Monthly Archives: June 2024

mediocrity sometimes

In the end, some days are just mediocre.

You may say you gave it your best, but deep down you know it wasn’t.

You could have done more or done better, but the net result was that it was just ‘okay’ enough to get the job done and, to your credit, it’s still likely more than most would do.

Settling on some point between sensational and satisfactory is dysphoric for truly exceptional performers. Despite rationalizing about how insanely too busy you were to give it your everything, the day ended leaving you wondering “maybe there’s a better way” so you don’t risk that gradual spiraling trajectory down to a “just okay” standard as concession to accomplish all you must.

This dilemma is everyone’s and the case for pretty much everything noble to which we set our minds and passions. Enter zealous with good intentions…exit disappointed with less than enthusiastic results.

It’s human to be a critic of what you missed and human to also miss critical parts of what you did well.

Mediocrity is neither aspiration nor inspiration, but sometimes, it just is. And without a few of life’s mediocre moments, our shining ones wouldn’t look so shiny.

lasting change.

Over the years, so many products and people have offered promises to completely change my life, by now I should rightfully be only a shell of the man I once was.

However, the only thing I’ve found to be 100% effective in creating lasting change is free and comes with a five star rating and billions of evidence-based reviews: the life in Christ for which I’ve since become an enthusiastic ambassador.

If you want real and lasting change, settle for nothing less.

Less is more.

It was two years ago today I bought my final resting place, the humble home in which I’ll live until I die.

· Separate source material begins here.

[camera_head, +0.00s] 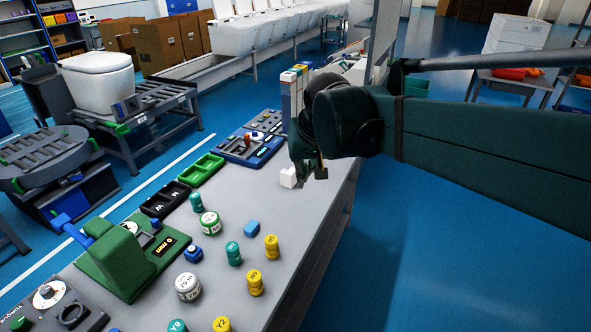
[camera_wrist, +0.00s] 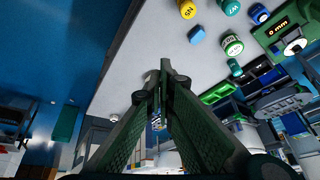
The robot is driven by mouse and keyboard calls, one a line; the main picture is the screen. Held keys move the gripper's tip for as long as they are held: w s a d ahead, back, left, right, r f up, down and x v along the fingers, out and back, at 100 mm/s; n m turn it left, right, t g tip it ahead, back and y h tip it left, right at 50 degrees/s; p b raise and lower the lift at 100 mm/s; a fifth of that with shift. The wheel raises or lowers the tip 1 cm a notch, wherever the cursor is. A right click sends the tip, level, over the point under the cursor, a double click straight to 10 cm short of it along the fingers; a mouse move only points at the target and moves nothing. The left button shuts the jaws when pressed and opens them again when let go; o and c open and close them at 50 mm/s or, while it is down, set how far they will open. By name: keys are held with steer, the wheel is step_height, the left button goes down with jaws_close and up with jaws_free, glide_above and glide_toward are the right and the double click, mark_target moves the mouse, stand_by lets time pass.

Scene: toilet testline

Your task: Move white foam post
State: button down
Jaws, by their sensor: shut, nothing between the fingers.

After giving away 90% of everything I owned, and spending another $40/sq ft in renovations, I find I’m no happier than when I began.

But I am free to be content to focus on the remainder of my days and who I want to spend them with.

My kids, grandkids and a few choice friends and family prove that whether it’s possessions or people, less is always more.

the morning after.

The morning after is when the truth hurts most of all.

Purpose of this story aside, last night I truly had the best time I’ve had all year.

All my favorite friends from the past 50 years gathered for a party celebrating 40 years of marriage with a couple dear to us all.

I don’t drink coffee at 5pm for just anyone. But this group, this night was gonna be worth every lasting moment. If any night past my strict 7pm bedtime called for staying power, this one was gonna be it.

So much history.

So many years.

All the memories except 10 years right smack dab in the middle that I missed altogether. Lost forever to now long awkward silences in recollective conversations because you simply weren’t there.

930pm now, I’m home awake from the coffee and pissed I missed all those 10 years.

If you’ve never done a chunk of time in prison or on drugs away from family and friends and all that’s sane and normal, you may not relate but be thankful for it. But whether forced or chosen, that time separated from those you know and love is full of history and experiences you can neither share nor recover.

I first realized this with my family at holidays since where they all laughed recalling memories and inside jokes about which I was and am still clueless.

Last night the same phenomenon happened with friends whose full histories I should know but stopped cold around Y2K on a long downhill slide.

Even now, decades later, experiences like these illustrate the way I am and who I’ve become. Everything is being made clearer and it’s a little sad and a lot less nostalgic than I’d hoped.

Regardless, it was a lot of fun and so good to be welcomed within that crowd again.

Life is one long lesson about how love for friends and family is always the best choice to make and events along the way to remind you of it, even if it took a decade to come back to your senses.